The two standard explanations for the phenomenon is the strengthening of the liberal and humanistic motifs in the secular narrative, which appear to clash with the religious Orthodox doctrine on most parameters, and the strong link between national-religious Judaism and rightwing – even extreme right-wing – political positions, which large sections of the secular population abhor.
I would add a third explanation, which is generational.
People like myself who are third-generation seculars, had grandparents (insofar as these were not killed in the Holocaust) who had ceased to be religious, but nevertheless knew all the ins and outs of religious practice.
My own maternal grandfather, who was not religious, used to go regularly to synagogue, and took me along as a child when I came to visit. My daughters did not have this experience, nor do my grandchildren.
It is against the background of growing ignorance among most seculars regarding the Jewish faith that successive education ministers since the early 1990s have examined ways of reversing this trend.
THE BEST known initiative was that of the Shinhar Committee, set up in 1991 to examine the status of Jewish studies in the non-religious school system, which published its recommendations in 1994. It came up with a detailed plan for reform, which was based on the premises that there is no one version of Jewish religious practice – certainly not one that has existed continuously and unaltered since the days of the patriarch Abraham some 3,000 years ago; and that the way to impart knowledge in this field to secular children is not by means of indoctrination of a particular brand of Judaism, and certainly not by means of gentle attempts to convert them into practicing Orthodox Jews. In addition, the goal was not simply to present Judaism as an historical narrative, but as a heritage which is relevant to life in the modern world.
Implementation of such a program necessarily involves the investment of sufficient resources for the training of teachers, and for allocating a sufficient number of teaching hours for all age groups. Unfortunately this never materialized – certainly not in the manner envisaged.

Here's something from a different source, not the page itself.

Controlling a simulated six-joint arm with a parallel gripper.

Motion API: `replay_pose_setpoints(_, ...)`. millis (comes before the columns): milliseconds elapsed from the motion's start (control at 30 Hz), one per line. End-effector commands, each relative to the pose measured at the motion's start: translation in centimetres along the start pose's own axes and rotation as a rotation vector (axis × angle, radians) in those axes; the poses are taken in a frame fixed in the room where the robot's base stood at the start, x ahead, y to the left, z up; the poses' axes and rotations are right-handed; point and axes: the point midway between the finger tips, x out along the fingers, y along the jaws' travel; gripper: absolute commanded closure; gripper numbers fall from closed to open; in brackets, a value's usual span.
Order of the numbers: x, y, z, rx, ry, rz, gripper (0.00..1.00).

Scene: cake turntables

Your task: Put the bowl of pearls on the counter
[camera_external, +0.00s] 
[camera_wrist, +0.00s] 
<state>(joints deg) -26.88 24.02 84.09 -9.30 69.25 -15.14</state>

A new program recently introduced on Jewish-Israeli culture, which Education Minister Naftali Bennett takes pride in, does not follow the spirit of the Shinhar recommendations.

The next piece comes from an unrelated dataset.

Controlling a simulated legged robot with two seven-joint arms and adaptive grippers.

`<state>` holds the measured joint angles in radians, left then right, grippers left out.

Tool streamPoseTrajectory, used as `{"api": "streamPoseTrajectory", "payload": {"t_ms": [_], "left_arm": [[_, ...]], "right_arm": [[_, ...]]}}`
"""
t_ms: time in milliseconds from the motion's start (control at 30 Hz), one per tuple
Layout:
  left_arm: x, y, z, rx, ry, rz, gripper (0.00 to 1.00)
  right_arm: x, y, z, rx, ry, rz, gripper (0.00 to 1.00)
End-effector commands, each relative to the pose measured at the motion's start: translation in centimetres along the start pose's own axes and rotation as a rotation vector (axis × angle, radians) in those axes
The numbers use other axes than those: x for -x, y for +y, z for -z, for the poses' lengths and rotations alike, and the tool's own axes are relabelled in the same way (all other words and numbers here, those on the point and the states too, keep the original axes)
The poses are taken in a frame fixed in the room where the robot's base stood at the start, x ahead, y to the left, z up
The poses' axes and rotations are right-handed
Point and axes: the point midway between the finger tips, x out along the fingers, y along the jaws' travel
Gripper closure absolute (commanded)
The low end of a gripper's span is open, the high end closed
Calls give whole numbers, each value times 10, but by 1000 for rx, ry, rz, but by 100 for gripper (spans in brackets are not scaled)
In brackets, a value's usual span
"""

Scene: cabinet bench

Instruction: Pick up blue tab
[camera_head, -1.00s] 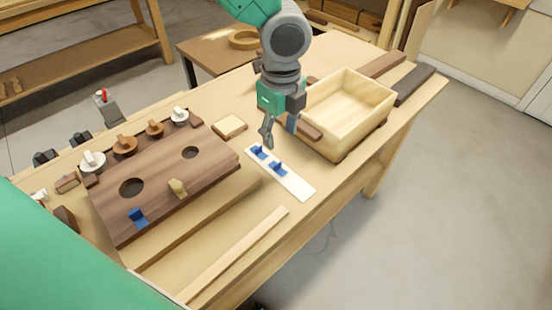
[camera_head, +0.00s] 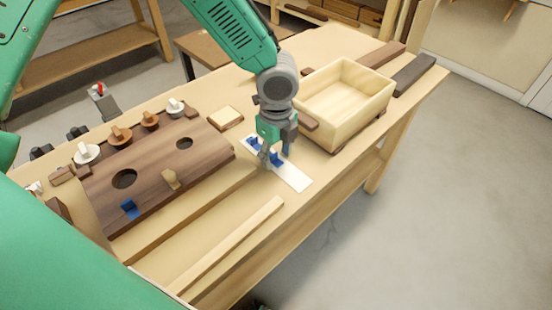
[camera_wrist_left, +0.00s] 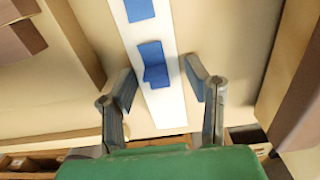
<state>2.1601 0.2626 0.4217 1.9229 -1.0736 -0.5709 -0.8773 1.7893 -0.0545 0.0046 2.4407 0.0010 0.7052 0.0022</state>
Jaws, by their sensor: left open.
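Two blue tabs stand on a white strip (camera_head: 296,180) on the bench. One tab (camera_head: 254,143) is at the strip's far left end and the other (camera_head: 277,160) is nearer its middle. My left gripper (camera_head: 276,154) is low over the strip, pointing down, and partly covers it. In the left wrist view its open fingers (camera_wrist_left: 161,84) are on either side of the strip, with one blue tab (camera_wrist_left: 153,64) just ahead between them, apart from both. The other tab (camera_wrist_left: 139,10) is at the top edge. A third blue tab (camera_head: 130,209) is on the dark board. My right gripper is not visible.
A pale wooden box (camera_head: 345,105) stands close right of my left gripper. The dark board (camera_head: 155,178) with holes and knobs is to the left. A small pale block (camera_head: 226,118) lies behind the strip, and a long wooden batten (camera_head: 230,245) lies in front.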

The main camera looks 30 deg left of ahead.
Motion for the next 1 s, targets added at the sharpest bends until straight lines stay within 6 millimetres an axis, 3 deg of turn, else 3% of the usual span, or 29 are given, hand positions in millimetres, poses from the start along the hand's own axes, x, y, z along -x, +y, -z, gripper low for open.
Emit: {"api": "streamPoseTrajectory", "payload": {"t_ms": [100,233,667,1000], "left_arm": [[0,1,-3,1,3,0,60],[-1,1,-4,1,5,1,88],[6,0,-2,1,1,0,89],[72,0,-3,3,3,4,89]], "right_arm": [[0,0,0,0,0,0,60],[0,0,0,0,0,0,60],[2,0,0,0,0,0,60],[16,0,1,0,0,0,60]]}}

But it is not this aspect of the issue that parents are complaining about. Very few secular parents believe their children should be totally detached from their Jewish heritage. What they object to is various backhanded methods allegedly used to indoctrinate them.
One is the introduction of religious symbols and messages into schoolbook texts which have nothing to do with Jewish studies (e.g. arithmetic and chemistry), and the portrayal of children and families in textbooks exclusively as religious.

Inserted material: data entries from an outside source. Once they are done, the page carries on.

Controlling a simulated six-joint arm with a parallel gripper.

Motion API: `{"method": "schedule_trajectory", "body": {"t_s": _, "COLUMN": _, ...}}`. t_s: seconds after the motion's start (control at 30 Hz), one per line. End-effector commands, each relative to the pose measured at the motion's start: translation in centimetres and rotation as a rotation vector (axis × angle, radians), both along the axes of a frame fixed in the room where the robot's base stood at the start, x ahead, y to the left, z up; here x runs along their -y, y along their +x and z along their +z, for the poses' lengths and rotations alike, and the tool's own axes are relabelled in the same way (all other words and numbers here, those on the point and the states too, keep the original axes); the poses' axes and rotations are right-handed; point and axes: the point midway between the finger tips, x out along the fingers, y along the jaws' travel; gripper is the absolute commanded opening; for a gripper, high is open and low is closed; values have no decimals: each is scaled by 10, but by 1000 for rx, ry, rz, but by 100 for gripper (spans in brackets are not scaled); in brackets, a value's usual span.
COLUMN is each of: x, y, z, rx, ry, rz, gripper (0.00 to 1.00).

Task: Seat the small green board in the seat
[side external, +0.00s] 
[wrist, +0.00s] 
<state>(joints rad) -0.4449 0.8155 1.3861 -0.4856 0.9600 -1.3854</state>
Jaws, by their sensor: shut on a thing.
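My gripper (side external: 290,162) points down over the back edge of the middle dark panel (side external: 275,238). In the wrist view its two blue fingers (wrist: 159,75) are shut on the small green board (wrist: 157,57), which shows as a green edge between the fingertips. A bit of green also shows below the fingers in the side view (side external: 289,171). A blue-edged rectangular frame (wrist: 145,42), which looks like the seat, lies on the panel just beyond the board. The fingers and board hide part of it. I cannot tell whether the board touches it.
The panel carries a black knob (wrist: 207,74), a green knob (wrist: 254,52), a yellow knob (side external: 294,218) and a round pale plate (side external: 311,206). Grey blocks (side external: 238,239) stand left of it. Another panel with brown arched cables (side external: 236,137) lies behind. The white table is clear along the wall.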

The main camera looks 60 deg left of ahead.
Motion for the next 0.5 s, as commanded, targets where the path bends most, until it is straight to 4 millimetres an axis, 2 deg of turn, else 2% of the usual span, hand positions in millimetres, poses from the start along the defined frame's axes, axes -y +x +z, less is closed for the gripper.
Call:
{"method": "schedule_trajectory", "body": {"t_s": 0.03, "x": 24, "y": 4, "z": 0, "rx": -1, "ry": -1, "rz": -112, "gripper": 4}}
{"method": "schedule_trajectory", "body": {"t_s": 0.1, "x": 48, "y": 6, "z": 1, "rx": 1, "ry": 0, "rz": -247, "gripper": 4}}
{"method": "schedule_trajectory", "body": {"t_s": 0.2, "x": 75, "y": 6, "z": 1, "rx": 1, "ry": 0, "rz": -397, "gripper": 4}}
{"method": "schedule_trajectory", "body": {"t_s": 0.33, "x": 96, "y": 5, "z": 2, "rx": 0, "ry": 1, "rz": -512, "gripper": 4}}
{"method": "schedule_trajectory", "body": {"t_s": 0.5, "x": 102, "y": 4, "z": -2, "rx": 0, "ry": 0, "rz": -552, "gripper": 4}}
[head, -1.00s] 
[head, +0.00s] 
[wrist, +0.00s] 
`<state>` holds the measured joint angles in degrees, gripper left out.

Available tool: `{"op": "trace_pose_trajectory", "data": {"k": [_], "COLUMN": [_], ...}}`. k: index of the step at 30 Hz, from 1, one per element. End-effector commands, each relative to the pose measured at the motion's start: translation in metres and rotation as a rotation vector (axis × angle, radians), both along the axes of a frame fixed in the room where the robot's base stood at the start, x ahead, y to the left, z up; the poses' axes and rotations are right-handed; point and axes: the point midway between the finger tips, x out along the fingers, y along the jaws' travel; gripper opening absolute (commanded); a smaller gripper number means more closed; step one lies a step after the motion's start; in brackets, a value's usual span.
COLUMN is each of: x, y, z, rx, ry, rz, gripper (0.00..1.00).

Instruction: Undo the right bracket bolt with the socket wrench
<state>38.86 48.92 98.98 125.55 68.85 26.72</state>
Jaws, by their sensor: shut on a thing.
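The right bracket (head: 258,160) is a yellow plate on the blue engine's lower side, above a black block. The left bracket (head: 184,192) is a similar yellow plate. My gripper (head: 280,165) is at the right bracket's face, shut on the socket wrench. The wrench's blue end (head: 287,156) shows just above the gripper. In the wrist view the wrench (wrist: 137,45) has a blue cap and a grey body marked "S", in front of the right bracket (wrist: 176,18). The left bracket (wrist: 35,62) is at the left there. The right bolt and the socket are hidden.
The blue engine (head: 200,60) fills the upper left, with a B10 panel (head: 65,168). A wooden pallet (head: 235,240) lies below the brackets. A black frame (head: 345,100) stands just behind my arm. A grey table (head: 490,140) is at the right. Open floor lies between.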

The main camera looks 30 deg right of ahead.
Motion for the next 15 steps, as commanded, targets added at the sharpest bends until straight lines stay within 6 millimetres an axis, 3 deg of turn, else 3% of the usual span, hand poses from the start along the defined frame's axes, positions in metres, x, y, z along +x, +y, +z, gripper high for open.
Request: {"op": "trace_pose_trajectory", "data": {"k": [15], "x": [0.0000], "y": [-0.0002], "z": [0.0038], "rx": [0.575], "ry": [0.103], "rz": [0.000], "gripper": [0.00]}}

The second is the use of government funded NGOs – the vast majority of them national religious and ultra-religious, with right-wing political leanings – to provide instruction in Judaism in secular schools. In many cases the instructors are young religious girls doing their national service (i.e. 18-20-year-olds), who grew up viewing seculars as ignorant “captive babes,” who must be saved from their empty if not sinful ways.
The problem is that these well-intentioned, well-mannered girls are themselves ignorant about the essence of secularism, and the cultural background of the children they instruct.
Though Bennett denies that there is a deliberate policy of religious indoctrination, his ministry is reported to have admitted that there are problems with some of the books.
As to the NGOs, here it is the secular education system that should be more vigilant, and prevent those that are unsuitable and/or objectionable from entering kindergarten and school premises. Both the municipalities of Givatayim and Tel Aviv are planning to put a complete stop to phenomenon.
What they should insist on is that the tens of millions of shekels that are currently provided by the government to all sorts of religious NGOs engaged in overt and covert missionary work within the secular population should go into the non-religious education system to train teachers and provide for teaching hours that will enable the implementation of a program, in the spirit of the Shinhar Committee report.
As for Sivan Rahav-Meir, I am sure that she would be upset if haredi NGOs were allowed into the national-religious education system (which I assume her children attend), or if secular NGOs were allowed to provide instruction to national-religious children on the pluralism of the Jewish People.
Of course, there is no danger of this happening – the national-religious education system does not allow NGOs that do not reflect its own beliefs and ideology to set foot in its institutions. It does not pretend to believe in real pluralism.